Objective —
Reproduce the entire listing word for word.

Data block —

--- Start ---

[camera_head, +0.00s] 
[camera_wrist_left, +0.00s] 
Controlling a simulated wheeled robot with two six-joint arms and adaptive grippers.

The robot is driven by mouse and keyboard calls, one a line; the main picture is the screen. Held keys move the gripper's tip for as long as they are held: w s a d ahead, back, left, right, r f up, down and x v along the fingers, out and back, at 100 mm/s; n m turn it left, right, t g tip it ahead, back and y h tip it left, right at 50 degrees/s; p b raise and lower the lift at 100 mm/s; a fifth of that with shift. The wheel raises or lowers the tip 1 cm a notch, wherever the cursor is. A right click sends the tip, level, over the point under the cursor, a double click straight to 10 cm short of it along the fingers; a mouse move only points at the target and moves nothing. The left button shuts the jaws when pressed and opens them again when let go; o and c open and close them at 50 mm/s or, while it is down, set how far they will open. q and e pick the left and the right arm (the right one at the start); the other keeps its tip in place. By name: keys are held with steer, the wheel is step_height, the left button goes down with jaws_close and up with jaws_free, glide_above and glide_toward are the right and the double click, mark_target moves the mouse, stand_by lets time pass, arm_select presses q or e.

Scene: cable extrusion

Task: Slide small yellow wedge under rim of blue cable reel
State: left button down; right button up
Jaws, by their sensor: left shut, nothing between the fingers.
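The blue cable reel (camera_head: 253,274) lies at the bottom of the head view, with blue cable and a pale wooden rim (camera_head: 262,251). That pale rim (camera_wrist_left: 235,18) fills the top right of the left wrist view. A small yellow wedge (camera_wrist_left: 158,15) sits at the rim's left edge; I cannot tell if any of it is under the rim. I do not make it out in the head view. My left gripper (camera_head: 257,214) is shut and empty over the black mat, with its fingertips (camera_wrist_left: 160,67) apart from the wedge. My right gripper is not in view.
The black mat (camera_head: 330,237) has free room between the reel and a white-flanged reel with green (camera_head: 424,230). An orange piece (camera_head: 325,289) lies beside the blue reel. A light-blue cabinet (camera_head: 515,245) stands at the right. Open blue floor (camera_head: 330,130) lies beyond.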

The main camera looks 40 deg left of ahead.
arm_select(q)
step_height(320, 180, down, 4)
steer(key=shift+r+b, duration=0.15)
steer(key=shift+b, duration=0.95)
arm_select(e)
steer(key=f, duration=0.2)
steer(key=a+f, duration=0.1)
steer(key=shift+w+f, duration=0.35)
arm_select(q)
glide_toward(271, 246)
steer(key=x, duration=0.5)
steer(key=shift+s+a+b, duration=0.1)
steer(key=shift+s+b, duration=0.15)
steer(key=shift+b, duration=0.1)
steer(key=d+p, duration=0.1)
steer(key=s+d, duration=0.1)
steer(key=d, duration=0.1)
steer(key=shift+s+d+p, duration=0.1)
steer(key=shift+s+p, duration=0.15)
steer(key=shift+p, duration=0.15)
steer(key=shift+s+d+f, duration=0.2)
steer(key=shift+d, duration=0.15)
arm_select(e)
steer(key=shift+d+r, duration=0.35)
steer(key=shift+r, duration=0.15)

--- End ---

Response —
[camera_head, +0.00s] 
[camera_wrist_left, +0.00s] 
Controlling a simulated wheeled robot with two six-joint arms and adaptive grippers.

The robot is driven by mouse and keyboard calls, one a line; the main picture is the screen. Held keys move the gripper's tip for as long as they are held: w s a d ahead, back, left, right, r f up, down and x v along the fingers, out and back, at 100 mm/s; n m turn it left, right, t g tip it ahead, back and y h tip it left, right at 50 degrees/s; p b raise and lower the lift at 100 mm/s; a fifth of that with shift. The wheel raises or lowers the tip 1 cm a notch, wherever the cursor is. A right click sends the tip, level, over the point under the cursor, a double click straight to 10 cm short of it along the fingers; a mouse move only points at the target and moves nothing. The left button shuts the jaws when pressed and opens them again when let go; o and c open and close them at 50 mm/s or, while it is down, set how far they will open. q and e pick the left and the right arm (the right one at the start); the other keeps its tip in place. By name: keys are held with steer, the wheel is step_height, the left button goes down with jaws_close and up with jaws_free, glide_above and glide_toward are the right and the double click, mark_target moves the mouse, stand_by lets time pass, arm_select presses q or e.

Scene: cable extrusion

Task: Slide small yellow wedge under rim of blue cable reel
State: left button down; right button up
Jaws, by their sensor: left shut, nothing between the fingers.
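The blue cable reel (camera_head: 253,274) lies at the bottom of the head view, with blue cable and a pale wooden rim (camera_head: 262,251). That pale rim (camera_wrist_left: 235,18) fills the top right of the left wrist view. A small yellow wedge (camera_wrist_left: 158,15) sits at the rim's left edge; I cannot tell if any of it is under the rim. I do not make it out in the head view. My left gripper (camera_head: 257,214) is shut and empty over the black mat, with its fingertips (camera_wrist_left: 160,67) apart from the wedge. My right gripper is not in view.
The black mat (camera_head: 330,237) has free room between the reel and a white-flanged reel with green (camera_head: 424,230). An orange piece (camera_head: 325,289) lies beside the blue reel. A light-blue cabinet (camera_head: 515,245) stands at the right. Open blue floor (camera_head: 330,130) lies beyond.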

The main camera looks 40 deg left of ahead.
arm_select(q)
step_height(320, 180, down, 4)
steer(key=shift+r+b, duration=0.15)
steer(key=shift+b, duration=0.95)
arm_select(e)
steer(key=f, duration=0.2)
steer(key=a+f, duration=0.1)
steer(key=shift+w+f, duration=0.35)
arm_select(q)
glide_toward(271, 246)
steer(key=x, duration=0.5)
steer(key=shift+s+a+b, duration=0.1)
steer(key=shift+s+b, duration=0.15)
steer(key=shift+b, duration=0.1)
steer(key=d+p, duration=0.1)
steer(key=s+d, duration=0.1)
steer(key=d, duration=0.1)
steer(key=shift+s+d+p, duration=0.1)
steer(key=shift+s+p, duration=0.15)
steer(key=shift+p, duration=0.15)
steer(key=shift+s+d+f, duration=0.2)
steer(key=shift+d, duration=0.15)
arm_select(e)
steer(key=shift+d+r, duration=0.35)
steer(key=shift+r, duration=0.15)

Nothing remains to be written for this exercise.